PROMPT: Output all entries verbatim. Skip pictures.

DATA ROWS:
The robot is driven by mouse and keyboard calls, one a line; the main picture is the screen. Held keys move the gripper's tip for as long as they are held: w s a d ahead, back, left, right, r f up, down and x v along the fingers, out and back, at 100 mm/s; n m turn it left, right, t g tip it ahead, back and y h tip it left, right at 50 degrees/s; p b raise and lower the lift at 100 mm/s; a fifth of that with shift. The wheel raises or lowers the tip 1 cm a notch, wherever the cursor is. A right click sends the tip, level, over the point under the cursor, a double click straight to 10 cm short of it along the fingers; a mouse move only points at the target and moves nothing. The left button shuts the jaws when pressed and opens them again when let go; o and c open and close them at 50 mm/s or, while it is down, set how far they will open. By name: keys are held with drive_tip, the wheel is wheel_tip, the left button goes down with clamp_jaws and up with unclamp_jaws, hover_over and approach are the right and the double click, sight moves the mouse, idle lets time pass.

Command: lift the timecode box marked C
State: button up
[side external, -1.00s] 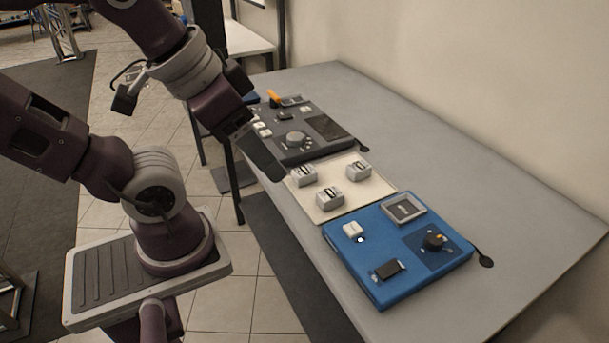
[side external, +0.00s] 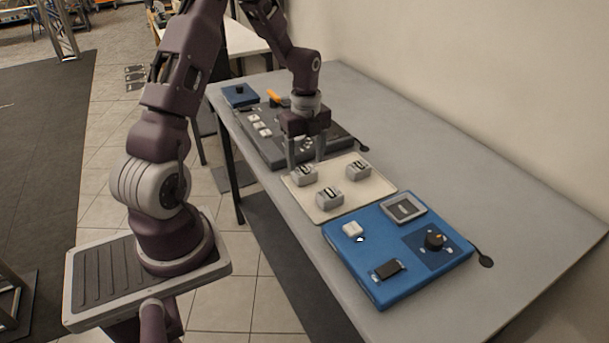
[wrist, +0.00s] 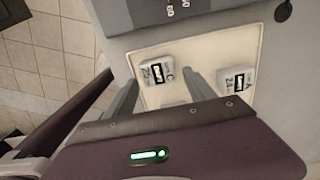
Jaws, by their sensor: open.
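In the wrist view, a light grey timecode box with a dark display (wrist: 157,73) appears to carry the letter C. It sits between and just beyond my open fingertips (wrist: 163,80). In the side view my gripper (side external: 306,163) points down over the leftmost box (side external: 304,177), which appears to be this same box; its fingers are spread around or just above it, and contact cannot be told. A second box, marked A (wrist: 238,78), is to the right in the wrist view. A third box (side external: 329,198) stands nearer the front in the side view, mostly hidden in the wrist view.
The boxes stand on a cream mat (side external: 341,207) on a grey table (side external: 480,180). A dark grey control panel (side external: 337,135) lies behind the mat, and a blue panel with knob and buttons (side external: 385,240) lies in front. The table's right side is clear.

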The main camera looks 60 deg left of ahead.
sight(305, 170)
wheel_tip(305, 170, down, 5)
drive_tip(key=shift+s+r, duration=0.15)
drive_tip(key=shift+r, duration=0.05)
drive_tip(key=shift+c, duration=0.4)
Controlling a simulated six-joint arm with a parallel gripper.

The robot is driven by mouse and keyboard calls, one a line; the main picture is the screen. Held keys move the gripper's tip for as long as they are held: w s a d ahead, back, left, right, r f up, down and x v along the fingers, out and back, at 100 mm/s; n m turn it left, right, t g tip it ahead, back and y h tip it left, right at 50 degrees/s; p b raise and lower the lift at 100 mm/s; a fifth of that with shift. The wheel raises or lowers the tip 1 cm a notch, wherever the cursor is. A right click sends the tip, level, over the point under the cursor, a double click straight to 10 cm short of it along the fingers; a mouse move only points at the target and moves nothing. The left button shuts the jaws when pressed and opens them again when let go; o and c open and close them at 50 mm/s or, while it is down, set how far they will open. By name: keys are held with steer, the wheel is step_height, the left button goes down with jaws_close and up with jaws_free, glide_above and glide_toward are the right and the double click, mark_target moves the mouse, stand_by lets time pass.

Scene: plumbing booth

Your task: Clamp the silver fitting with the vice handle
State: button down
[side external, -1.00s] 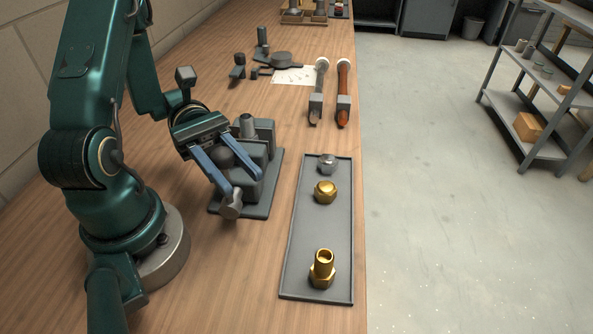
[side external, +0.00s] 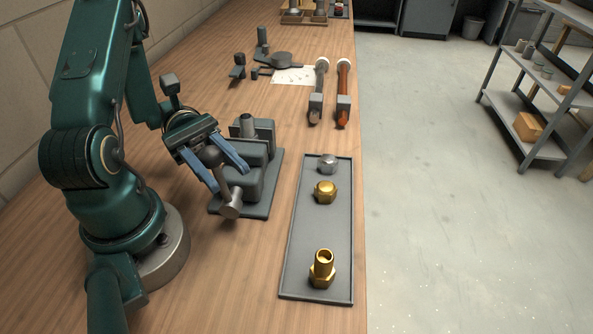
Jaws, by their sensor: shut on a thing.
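The grey vice (side external: 262,190) sits on the bench to the right of my arm. A silver fitting (side external: 247,125) stands upright between its jaws; its lower part is hidden, and I cannot tell how tightly it is held. The vice handle (side external: 230,207) has a round hub at the vice's front and a bar that slants up and left to a ball end. My gripper (side external: 231,180), with two blue fingers, is shut on the handle's bar near the ball end. The fingers point down and right past the bar.
A grey tray (side external: 298,262) right of the vice holds a silver nut (side external: 327,163), a brass nut (side external: 325,191) and a brass fitting (side external: 321,269). Two wrenches (side external: 317,92) (side external: 343,92) lie behind the tray. Dark tools (side external: 281,60) lie farther back. The bench in front of the vice is clear.

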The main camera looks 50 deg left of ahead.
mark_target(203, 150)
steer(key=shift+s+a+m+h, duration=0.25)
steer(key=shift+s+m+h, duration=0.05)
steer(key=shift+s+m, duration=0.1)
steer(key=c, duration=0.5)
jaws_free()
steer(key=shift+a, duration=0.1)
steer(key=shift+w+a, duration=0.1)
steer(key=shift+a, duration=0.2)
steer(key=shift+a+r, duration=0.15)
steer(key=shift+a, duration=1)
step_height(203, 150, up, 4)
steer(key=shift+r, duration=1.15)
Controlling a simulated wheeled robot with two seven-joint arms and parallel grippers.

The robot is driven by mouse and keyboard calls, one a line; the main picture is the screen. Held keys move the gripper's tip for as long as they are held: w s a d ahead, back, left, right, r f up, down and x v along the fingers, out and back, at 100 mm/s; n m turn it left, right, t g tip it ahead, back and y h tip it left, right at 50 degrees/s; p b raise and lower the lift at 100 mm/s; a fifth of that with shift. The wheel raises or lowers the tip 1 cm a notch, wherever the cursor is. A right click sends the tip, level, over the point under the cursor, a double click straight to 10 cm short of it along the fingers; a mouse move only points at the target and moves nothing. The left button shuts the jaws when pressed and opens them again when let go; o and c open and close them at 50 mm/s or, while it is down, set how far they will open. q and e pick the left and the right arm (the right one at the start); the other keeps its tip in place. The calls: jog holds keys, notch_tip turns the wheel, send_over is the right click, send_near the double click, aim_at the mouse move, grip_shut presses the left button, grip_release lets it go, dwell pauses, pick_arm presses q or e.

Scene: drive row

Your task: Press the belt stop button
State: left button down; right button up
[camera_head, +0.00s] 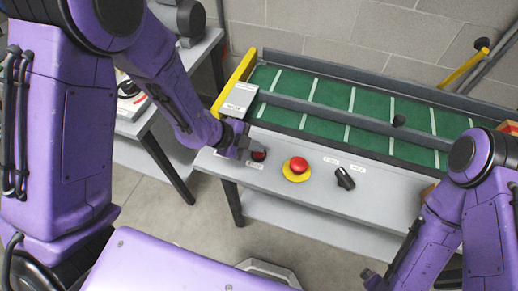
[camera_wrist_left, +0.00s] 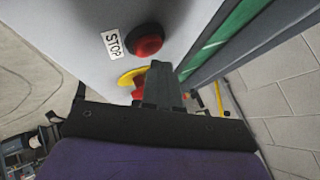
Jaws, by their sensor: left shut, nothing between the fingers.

ANSWER TO THE EXERCISE:
The robot is driven by mouse and keyboard calls, one a line; the main picture is the screen. Held keys move the gripper's tip for as long as they are held: w s a d ahead, back, left, right, r f up, down and x v along the fingers, out and back, at 100 mm/s; n m turn it left, right, t g tip it ahead, back and y h tip it left, right at 50 degrees/s; p b raise and lower the lift at 100 mm/s; a fifth of that with shift. The wheel raises or lowers the tip 1 cm a notch, wherever the cursor is. A right click sends the tip, level, over the point under the cursor, a double click straight to 10 cm short of it along the fingers; a mouse move only points at the target and moves nothing. The left button shuts the jaws when pressed and opens them again when let go; o and c open and close them at 50 mm/s or, while it is down, set how far they will open. By name: keys are held with drive_tip, the wheel is wheel_tip, the left button goes down with clamp_jaws and up with unclamp_jaws, hover_over and approach are the right and the double click, sight moves the mouse, idle lets time pass.

Command: lift the timecode box marked C
State: button up
[side external, -1.00s] 
[side external, +0.00s] 
[wrist, +0.00s] 
Jaws, by their sensor: open.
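In the wrist view, a light grey timecode box with a dark display (wrist: 157,73) appears to carry the letter C. It sits between and just beyond my open fingertips (wrist: 163,80). In the side view my gripper (side external: 306,163) points down over the leftmost box (side external: 304,177), which appears to be this same box; its fingers are spread around or just above it, and contact cannot be told. A second box, marked A (wrist: 238,78), is to the right in the wrist view. A third box (side external: 329,198) stands nearer the front in the side view, mostly hidden in the wrist view.
The boxes stand on a cream mat (side external: 341,207) on a grey table (side external: 480,180). A dark grey control panel (side external: 337,135) lies behind the mat, and a blue panel with knob and buttons (side external: 385,240) lies in front. The table's right side is clear.

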The main camera looks 60 deg left of ahead.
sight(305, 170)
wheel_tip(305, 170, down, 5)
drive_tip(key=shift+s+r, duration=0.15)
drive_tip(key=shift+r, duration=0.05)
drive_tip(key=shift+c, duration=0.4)
Controlling a simulated six-joint arm with a parallel gripper.

The robot is driven by mouse and keyboard calls, one a line; the main picture is the screen. Held keys move the gripper's tip for as long as they are held: w s a d ahead, back, left, right, r f up, down and x v along the fingers, out and back, at 100 mm/s; n m turn it left, right, t g tip it ahead, back and y h tip it left, right at 50 degrees/s; p b raise and lower the lift at 100 mm/s; a fifth of that with shift. The wheel raises or lowers the tip 1 cm a notch, wherever the cursor is. A right click sends the tip, level, over the point under the cursor, a double click straight to 10 cm short of it along the fingers; a mouse move only points at the target and moves nothing. The left button shuts the jaws when pressed and opens them again when let go; o and c open and close them at 50 mm/s or, while it is down, set how far they will open. By name: keys are held with steer, the wheel is step_height, the left button goes down with jaws_close and up with jaws_free, glide_above and glide_toward are the right and the double click, mark_target moves the mouse, stand_by lets time pass.

Scene: plumbing booth

Your task: Clamp the silver fitting with the vice handle
State: button down
[side external, -1.00s] 
[side external, +0.00s] 
Jaws, by their sensor: shut on a thing.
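The grey vice (side external: 262,190) sits on the bench to the right of my arm. A silver fitting (side external: 247,125) stands upright between its jaws; its lower part is hidden, and I cannot tell how tightly it is held. The vice handle (side external: 230,207) has a round hub at the vice's front and a bar that slants up and left to a ball end. My gripper (side external: 231,180), with two blue fingers, is shut on the handle's bar near the ball end. The fingers point down and right past the bar.
A grey tray (side external: 298,262) right of the vice holds a silver nut (side external: 327,163), a brass nut (side external: 325,191) and a brass fitting (side external: 321,269). Two wrenches (side external: 317,92) (side external: 343,92) lie behind the tray. Dark tools (side external: 281,60) lie farther back. The bench in front of the vice is clear.

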The main camera looks 50 deg left of ahead.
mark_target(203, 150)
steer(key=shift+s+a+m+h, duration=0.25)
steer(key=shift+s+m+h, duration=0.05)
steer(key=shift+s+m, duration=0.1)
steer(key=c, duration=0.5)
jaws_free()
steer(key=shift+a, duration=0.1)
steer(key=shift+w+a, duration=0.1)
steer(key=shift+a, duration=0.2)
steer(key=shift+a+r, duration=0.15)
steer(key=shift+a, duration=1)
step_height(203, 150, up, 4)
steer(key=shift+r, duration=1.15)
Controlling a simulated wheeled robot with two seven-joint arms and parallel grippers.

The robot is driven by mouse and keyboard calls, one a line; the main picture is the screen. Held keys move the gripper's tip for as long as they are held: w s a d ahead, back, left, right, r f up, down and x v along the fingers, out and back, at 100 mm/s; n m turn it left, right, t g tip it ahead, back and y h tip it left, right at 50 degrees/s; p b raise and lower the lift at 100 mm/s; a fifth of that with shift. The wheel raises or lowers the tip 1 cm a notch, wherever the cursor is. A right click sends the tip, level, over the point under the cursor, a double click straight to 10 cm short of it along the fingers; a mouse move only points at the target and moves nothing. The left button shuts the jaws when pressed and opens them again when let go; o and c open and close them at 50 mm/s or, while it is down, set how far they will open. q and e pick the left and the right arm (the right one at the start); the other keeps its tip in place. The calls: jog holds keys, notch_tip turns the wheel, send_over is the right click, send_near the double click, aim_at the mouse move, grip_shut presses the left button, grip_release lets it go, dwell pauses, pick_arm presses q or e.

Scene: drive row

Your task: Press the belt stop button
State: left button down; right button up
[camera_head, +0.00s] 
[camera_wrist_left, +0.00s] 
Jaws, by their sensor: left shut, nothing between the fingers.

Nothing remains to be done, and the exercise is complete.